Tethering and VPN
yg_be Posted messages 23437 Registration date Status Contributeur Last intervention -
Hello,
I have a doubt, so I’m allowed to ask the question here:
I don’t have a box at home. To access the internet with my computer, I exclusively use the data from my mobile plan via a hotspot between my mobile phone and my computer.
I was wondering, if I use a VPN on my computer, is the network well secured since it’s a hotspot? Or on the contrary, should I have a VPN on my mobile phone?
Thank you in advance!
2 réponses
Hello,
The WiFi network created by the smartphone as a hotspot is already secured (encrypted) by a password (PSK). Nearby people cannot read the traffic between your smartphone and the computer, as long as this password is strong enough.

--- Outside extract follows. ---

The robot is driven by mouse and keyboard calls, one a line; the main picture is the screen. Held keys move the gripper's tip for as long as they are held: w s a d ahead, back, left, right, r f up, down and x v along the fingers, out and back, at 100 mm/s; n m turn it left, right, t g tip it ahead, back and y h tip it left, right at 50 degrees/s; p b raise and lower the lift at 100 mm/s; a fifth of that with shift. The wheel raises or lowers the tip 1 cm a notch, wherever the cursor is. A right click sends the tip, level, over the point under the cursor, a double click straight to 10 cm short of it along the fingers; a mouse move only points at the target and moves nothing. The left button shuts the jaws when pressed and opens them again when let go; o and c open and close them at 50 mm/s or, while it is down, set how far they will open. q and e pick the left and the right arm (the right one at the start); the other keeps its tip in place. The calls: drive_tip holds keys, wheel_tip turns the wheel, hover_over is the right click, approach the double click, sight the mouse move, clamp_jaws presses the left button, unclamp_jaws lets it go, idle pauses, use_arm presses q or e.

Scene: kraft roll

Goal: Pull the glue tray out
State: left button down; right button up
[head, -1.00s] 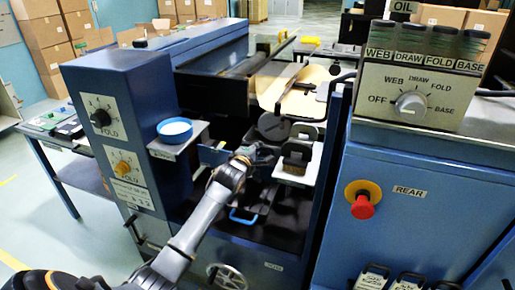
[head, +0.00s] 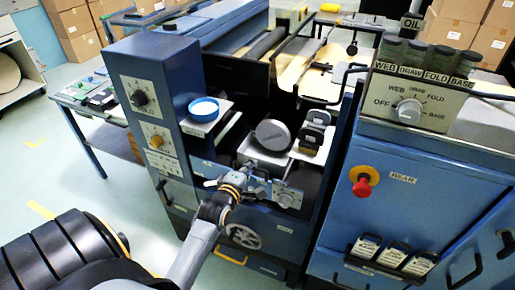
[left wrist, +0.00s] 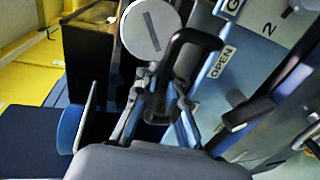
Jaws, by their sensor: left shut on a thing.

The 4G/5G connection between your phone and the operator is also encrypted.
In any case, the encryption of your local network (the WiFi hotspot), the encryption on the operator's network (4G/5G), or the encryption of a VPN are network encryptions that only cover their respective boundaries. None of these encryptions extend to the Internet, and their role is to protect the network, not the data.
If you want your data to be securely transmitted over the Internet, you need to use application encryption between the client application (e.g., the browser on your computer) and the server. This is the role of TLS or HTTPS.
A bit of reading: https://overengineer.dev/blog/2019/04/08/very-precarious-narrative.html
Furthermore, when a VPN is activated on the smartphone, it does not cover network sharing.
In summary, it is indeed on the computer that the VPN should be activated, but you probably don't need a VPN (unlike what YouTubers/sponsored articles want you to believe) and it can even be counterproductive.
Hello,
As you use it, the VPN mainly serves to hide the communications between your computer and the websites:
- those who spy on Internet traffic cannot determine with which site you are communicating, they only see your communication with the VPN
- the websites cannot determine where your computer is connected to the Internet
It's up to you to decide whether it's useful to be discreet in this way.
Hello,
Google (via Android and Play Services) performs geolocation by scanning nearby WiFi and Bluetooth devices. The geolocation thus determined is accessible to applications for which permission is granted. Thus, if the browser can obtain the location via the Android API (subject to permission), and if the browser allows the site to obtain the location via the HTML5 API, then the site can get the actual geolocation that does not depend on the IP.
If deceiving geolocation on a computer is indeed easy with a VPN, the case of smartphones requires a bit more caution.
And furthermore, even on PC, with Chrome linked to a Google account, the geolocation given by Chrome to websites (via the HTML5 API) can be obtained through the Google account and therefore through the smartphone.
Well,
Google knows the location of a smartphone very precisely with GPS, it doesn't need to scan.
On the other hand, the sites you connect to don't normally have that information and rely on the IP address; that's how I get tons of ads in German, which I don't understand, when I use my server based in Germany.
However, some French sites don't want me in that case, even though I am indeed in France, and that's a scandal.
Indeed, but between the distant NAT and the site, it's as if there is nothing, except that we see the address of the distant NAT in the source.
https://forums.commentcamarche.net/forum/affich-37585051-vpn-ou-nat-distant
Hello,
??
Are you saying that the connection between the mobile and the PC or another mobile is not encrypted?
Because the WAN side is normally encrypted.
But it's true that the security benefits of a VPN are rather negative, as you are entrusting your data to an unknown third party that may not be trustworthy.
The only benefit is the remote NAT to deceive the damn geolocation of IP addresses.
Edit:
Oh yes, indeed, you're right, I activated my personal VPN (the wireguard server is mine) on my mobile and on the PC connected to the sharing, the address seen is that of the mobile operator, not that of my server, that's tricky ....
Whereas what leaves the mobile does indeed pass through my server.
I had never checked that :-(
Hello,
Indeed, I meant to say: when a VPN is activated in "full routing" mode on the smartphone, the smartphone routes its own traffic (that of its applications) through the VPN as expected, but the traffic coming from the "hotspot" passes through the mobile network of the operator. This is specified in the documentation of some consumer VPNs. This can be remedied by modifying the routing table on a "rooted" phone.